■ **SHORT PROBLEM**
Please write out the material below exactly as given.

Records of robot episodes
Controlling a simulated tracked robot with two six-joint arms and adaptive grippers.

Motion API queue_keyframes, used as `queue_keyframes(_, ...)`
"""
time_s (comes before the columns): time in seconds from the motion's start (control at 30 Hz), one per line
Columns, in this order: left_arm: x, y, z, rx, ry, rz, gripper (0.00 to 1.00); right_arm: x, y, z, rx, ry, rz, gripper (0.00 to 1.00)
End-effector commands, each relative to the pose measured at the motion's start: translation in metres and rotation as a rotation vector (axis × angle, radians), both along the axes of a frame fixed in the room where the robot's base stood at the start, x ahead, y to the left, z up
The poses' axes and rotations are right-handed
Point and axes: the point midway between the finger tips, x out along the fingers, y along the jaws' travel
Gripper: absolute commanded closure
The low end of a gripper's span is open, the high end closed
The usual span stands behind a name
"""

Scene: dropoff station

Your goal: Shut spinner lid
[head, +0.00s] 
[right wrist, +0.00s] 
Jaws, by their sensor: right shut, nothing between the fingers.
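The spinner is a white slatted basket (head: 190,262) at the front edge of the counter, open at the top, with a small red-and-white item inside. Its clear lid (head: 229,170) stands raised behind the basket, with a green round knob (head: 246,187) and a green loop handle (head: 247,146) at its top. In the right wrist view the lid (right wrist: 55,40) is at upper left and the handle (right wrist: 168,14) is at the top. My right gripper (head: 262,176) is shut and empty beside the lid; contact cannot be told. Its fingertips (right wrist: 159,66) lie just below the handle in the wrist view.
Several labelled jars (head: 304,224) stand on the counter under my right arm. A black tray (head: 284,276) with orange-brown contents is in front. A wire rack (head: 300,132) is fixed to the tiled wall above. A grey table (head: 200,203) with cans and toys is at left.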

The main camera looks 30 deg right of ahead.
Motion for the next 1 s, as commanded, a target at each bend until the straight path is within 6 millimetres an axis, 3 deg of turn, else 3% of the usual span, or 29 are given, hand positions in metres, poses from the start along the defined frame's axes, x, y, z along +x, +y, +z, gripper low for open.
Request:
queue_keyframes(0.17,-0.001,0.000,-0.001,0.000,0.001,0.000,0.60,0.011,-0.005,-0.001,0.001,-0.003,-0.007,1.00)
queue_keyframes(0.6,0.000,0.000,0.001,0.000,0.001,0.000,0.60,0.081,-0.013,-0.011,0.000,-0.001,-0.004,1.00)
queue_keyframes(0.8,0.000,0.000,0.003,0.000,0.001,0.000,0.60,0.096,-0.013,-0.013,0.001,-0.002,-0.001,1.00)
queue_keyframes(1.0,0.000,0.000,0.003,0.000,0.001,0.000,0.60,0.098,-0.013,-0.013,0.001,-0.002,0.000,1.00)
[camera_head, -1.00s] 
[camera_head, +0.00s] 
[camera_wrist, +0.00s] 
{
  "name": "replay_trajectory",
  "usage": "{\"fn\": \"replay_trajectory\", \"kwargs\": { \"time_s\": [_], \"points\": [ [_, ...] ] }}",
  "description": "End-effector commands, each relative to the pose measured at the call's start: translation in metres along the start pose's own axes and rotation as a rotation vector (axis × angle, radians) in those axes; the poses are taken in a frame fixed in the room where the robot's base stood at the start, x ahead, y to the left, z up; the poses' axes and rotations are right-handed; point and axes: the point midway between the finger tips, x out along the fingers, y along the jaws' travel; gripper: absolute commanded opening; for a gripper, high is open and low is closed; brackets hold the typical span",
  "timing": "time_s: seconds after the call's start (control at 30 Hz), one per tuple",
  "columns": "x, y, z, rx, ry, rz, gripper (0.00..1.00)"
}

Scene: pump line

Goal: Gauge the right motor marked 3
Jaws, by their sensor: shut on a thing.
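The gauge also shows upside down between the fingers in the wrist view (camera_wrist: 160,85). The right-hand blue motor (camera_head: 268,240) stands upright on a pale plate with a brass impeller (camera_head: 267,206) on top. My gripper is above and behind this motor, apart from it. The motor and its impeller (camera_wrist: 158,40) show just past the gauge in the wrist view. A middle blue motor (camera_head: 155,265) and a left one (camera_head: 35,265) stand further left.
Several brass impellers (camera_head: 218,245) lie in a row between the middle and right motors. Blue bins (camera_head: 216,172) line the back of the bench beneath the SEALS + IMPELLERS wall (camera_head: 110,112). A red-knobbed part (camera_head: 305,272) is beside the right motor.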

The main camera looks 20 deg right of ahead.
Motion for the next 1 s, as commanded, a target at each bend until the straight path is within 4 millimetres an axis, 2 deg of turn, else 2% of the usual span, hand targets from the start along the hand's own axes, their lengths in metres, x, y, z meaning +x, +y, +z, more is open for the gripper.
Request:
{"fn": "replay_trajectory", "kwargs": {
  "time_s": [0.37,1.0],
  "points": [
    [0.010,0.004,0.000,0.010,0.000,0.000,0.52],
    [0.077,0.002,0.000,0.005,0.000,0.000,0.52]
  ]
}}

■ **EXPECTED ANSWER**
Controlling a simulated tracked robot with two six-joint arms and adaptive grippers.

Motion API queue_keyframes, used as `queue_keyframes(_, ...)`
"""
time_s (comes before the columns): time in seconds from the motion's start (control at 30 Hz), one per line
Columns, in this order: left_arm: x, y, z, rx, ry, rz, gripper (0.00 to 1.00); right_arm: x, y, z, rx, ry, rz, gripper (0.00 to 1.00)
End-effector commands, each relative to the pose measured at the motion's start: translation in metres and rotation as a rotation vector (axis × angle, radians), both along the axes of a frame fixed in the room where the robot's base stood at the start, x ahead, y to the left, z up
The poses' axes and rotations are right-handed
Point and axes: the point midway between the finger tips, x out along the fingers, y along the jaws' travel
Gripper: absolute commanded closure
The low end of a gripper's span is open, the high end closed
The usual span stands behind a name
"""

Scene: dropoff station

Your goal: Shut spinner lid
[head, +0.00s] 
[right wrist, +0.00s] 
Jaws, by their sensor: right shut, nothing between the fingers.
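The spinner is a white slatted basket (head: 190,262) at the front edge of the counter, open at the top, with a small red-and-white item inside. Its clear lid (head: 229,170) stands raised behind the basket, with a green round knob (head: 246,187) and a green loop handle (head: 247,146) at its top. In the right wrist view the lid (right wrist: 55,40) is at upper left and the handle (right wrist: 168,14) is at the top. My right gripper (head: 262,176) is shut and empty beside the lid; contact cannot be told. Its fingertips (right wrist: 159,66) lie just below the handle in the wrist view.
Several labelled jars (head: 304,224) stand on the counter under my right arm. A black tray (head: 284,276) with orange-brown contents is in front. A wire rack (head: 300,132) is fixed to the tiled wall above. A grey table (head: 200,203) with cans and toys is at left.

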The main camera looks 30 deg right of ahead.
Motion for the next 1 s, as commanded, a target at each bend until the straight path is within 6 millimetres an axis, 3 deg of turn, else 3% of the usual span, or 29 are given, hand positions in metres, poses from the start along the defined frame's axes, x, y, z along +x, +y, +z, gripper low for open.
Request:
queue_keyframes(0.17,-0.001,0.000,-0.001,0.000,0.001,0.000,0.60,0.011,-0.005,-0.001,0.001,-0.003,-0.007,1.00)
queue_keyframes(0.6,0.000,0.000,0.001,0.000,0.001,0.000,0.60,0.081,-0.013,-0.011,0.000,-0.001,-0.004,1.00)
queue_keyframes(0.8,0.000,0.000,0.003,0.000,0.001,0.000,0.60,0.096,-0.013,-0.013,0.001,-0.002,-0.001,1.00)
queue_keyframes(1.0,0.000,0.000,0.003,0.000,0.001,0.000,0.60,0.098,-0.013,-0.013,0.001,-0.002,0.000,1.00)
[camera_head, -1.00s] 
[camera_head, +0.00s] 
[camera_wrist, +0.00s] 
{
  "name": "replay_trajectory",
  "usage": "{\"fn\": \"replay_trajectory\", \"kwargs\": { \"time_s\": [_], \"points\": [ [_, ...] ] }}",
  "description": "End-effector commands, each relative to the pose measured at the call's start: translation in metres along the start pose's own axes and rotation as a rotation vector (axis × angle, radians) in those axes; the poses are taken in a frame fixed in the room where the robot's base stood at the start, x ahead, y to the left, z up; the poses' axes and rotations are right-handed; point and axes: the point midway between the finger tips, x out along the fingers, y along the jaws' travel; gripper: absolute commanded opening; for a gripper, high is open and low is closed; brackets hold the typical span",
  "timing": "time_s: seconds after the call's start (control at 30 Hz), one per tuple",
  "columns": "x, y, z, rx, ry, rz, gripper (0.00..1.00)"
}

Scene: pump line

Goal: Gauge the right motor marked 3
Jaws, by their sensor: shut on a thing.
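The gauge also shows upside down between the fingers in the wrist view (camera_wrist: 160,85). The right-hand blue motor (camera_head: 268,240) stands upright on a pale plate with a brass impeller (camera_head: 267,206) on top. My gripper is above and behind this motor, apart from it. The motor and its impeller (camera_wrist: 158,40) show just past the gauge in the wrist view. A middle blue motor (camera_head: 155,265) and a left one (camera_head: 35,265) stand further left.
Several brass impellers (camera_head: 218,245) lie in a row between the middle and right motors. Blue bins (camera_head: 216,172) line the back of the bench beneath the SEALS + IMPELLERS wall (camera_head: 110,112). A red-knobbed part (camera_head: 305,272) is beside the right motor.

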The main camera looks 20 deg right of ahead.
Motion for the next 1 s, as commanded, a target at each bend until the straight path is within 4 millimetres an axis, 2 deg of turn, else 2% of the usual span, hand targets from the start along the hand's own axes, their lengths in metres, x, y, z meaning +x, +y, +z, more is open for the gripper.
Request:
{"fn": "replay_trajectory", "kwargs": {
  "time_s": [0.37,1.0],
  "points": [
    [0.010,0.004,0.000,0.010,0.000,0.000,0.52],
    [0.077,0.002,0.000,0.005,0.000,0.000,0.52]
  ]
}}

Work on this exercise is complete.